In fact, the second law itself doesn’t make any statements about what conditions are required to achievelocal ordering at the expense of an increase in total entropy of the universe. It doesn’t say if an “open system” is the only requirement or if there are more. We just know that local ordering is possible by purely natural processes, and does not necessarily contradict the law. This leaves scientists to argue about exactly what must be required to get a local decrease in entropy.

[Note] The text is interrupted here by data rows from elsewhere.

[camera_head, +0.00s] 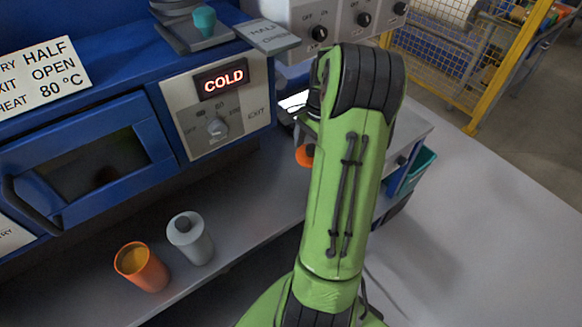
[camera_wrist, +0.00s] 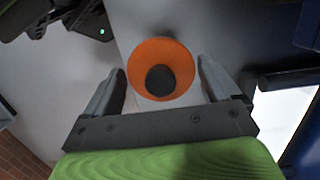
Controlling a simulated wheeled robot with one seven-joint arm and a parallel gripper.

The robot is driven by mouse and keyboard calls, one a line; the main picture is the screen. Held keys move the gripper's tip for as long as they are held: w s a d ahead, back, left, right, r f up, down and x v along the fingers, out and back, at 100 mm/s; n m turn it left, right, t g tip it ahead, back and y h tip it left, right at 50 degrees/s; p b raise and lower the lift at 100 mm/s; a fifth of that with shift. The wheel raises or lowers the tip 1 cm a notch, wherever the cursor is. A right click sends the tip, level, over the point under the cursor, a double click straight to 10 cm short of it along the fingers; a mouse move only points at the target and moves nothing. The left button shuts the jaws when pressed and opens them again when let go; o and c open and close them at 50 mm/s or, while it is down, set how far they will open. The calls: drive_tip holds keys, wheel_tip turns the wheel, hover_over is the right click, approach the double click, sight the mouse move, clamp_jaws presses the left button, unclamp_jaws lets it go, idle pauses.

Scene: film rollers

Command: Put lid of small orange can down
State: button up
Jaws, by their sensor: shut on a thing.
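The small orange can (camera_head: 142,267) stands upright and open on the grey bench ledge, with a yellowish inside. Its orange lid (camera_wrist: 160,55) with a dark round knob sits between the fingers of my gripper (camera_wrist: 161,74) in the wrist view. My gripper is shut on the lid. In the head view the lid (camera_head: 305,155) shows as a small orange patch at the left edge of my green arm, right of the can and farther back. The arm hides most of my gripper there. The gap under the lid cannot be judged.
A grey can (camera_head: 190,238) with its lid on stands right beside the orange can. The blue machine (camera_head: 85,130) with a control panel reading COLD (camera_head: 222,80) rises behind. A teal bin (camera_head: 412,172) is right of my arm. The ledge right of the grey can looks clear.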

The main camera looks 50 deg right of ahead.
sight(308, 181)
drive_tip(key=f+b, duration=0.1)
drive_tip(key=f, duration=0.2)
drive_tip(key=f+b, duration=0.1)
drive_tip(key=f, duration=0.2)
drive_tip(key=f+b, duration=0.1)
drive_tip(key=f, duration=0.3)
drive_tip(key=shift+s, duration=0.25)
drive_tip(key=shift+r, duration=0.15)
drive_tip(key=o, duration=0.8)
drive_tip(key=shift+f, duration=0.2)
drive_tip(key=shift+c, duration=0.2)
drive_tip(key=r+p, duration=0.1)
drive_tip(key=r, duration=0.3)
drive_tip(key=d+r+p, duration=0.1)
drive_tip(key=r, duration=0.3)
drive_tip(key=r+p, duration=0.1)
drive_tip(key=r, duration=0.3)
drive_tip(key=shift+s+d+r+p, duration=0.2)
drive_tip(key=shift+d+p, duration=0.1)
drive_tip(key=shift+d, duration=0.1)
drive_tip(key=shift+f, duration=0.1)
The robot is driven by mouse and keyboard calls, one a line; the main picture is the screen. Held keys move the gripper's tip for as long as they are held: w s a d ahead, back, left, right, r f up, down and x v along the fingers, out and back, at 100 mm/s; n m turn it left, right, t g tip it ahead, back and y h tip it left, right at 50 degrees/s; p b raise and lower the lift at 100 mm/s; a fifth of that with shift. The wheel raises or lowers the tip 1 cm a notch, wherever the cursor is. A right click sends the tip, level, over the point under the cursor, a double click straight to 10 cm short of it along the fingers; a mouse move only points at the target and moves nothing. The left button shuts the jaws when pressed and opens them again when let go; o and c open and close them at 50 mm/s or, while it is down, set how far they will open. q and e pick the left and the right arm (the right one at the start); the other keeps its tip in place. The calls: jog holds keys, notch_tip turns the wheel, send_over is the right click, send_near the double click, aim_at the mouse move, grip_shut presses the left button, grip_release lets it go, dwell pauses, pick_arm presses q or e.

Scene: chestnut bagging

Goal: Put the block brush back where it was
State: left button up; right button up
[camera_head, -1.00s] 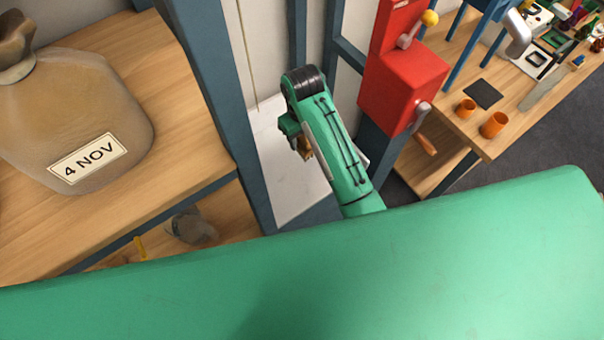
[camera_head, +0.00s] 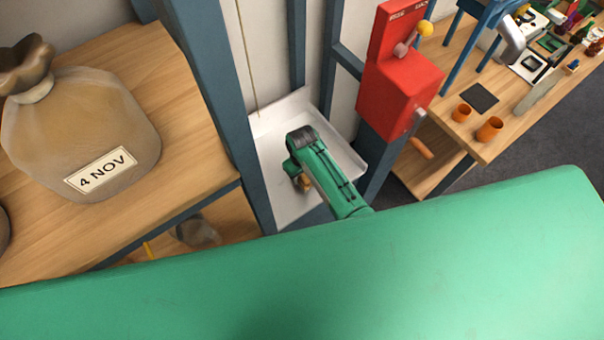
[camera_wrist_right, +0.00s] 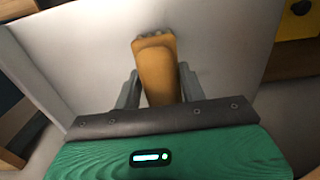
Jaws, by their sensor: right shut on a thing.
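The block brush is a tan wooden block. It sits between the two grey fingers of my right gripper in the right wrist view (camera_wrist_right: 157,78), its far end pointing away over a pale surface. The gripper is over the white tray (camera_head: 277,128) between the blue posts. I cannot tell whether the brush touches the tray. My left gripper is not in view.
A red lever box (camera_head: 395,90) is on the blue post to the right of the tray. A sack labelled "4 NOV" (camera_head: 85,130) stands on the wooden shelf at left. Orange cups (camera_head: 489,129) stand on the right bench. A yellow piece (camera_wrist_right: 298,22) shows in the wrist view.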

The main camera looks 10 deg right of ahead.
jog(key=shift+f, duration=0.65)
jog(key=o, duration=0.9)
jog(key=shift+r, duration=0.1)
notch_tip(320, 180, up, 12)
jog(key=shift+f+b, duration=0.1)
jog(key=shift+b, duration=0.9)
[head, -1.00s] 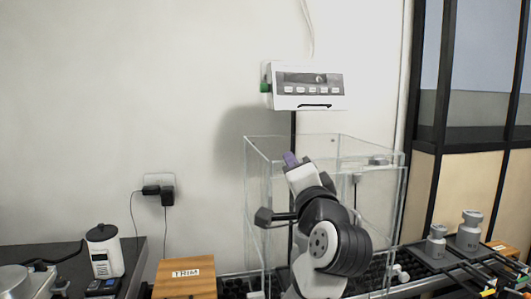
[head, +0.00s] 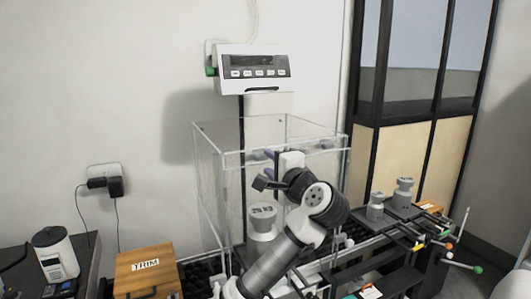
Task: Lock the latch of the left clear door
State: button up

Therefore, the second law of thermodynamics does not prove that evolution is impossible. So please don’t be like some creationists who quote the second law as a conclusive proof that evolution is false. There is no such proof because evolution is not a deductive argument. However, we might be able to argue that the second law shows evolution to be more unlikely. That’s how evolution will eventually come down. As we bring more and more evidence that shows evolution unlikely, the belief in evolution becomes less and less plausible. Eventually, with enough evidence it becomes so ridiculous that only a fool would believe it, even though it is technically still possible.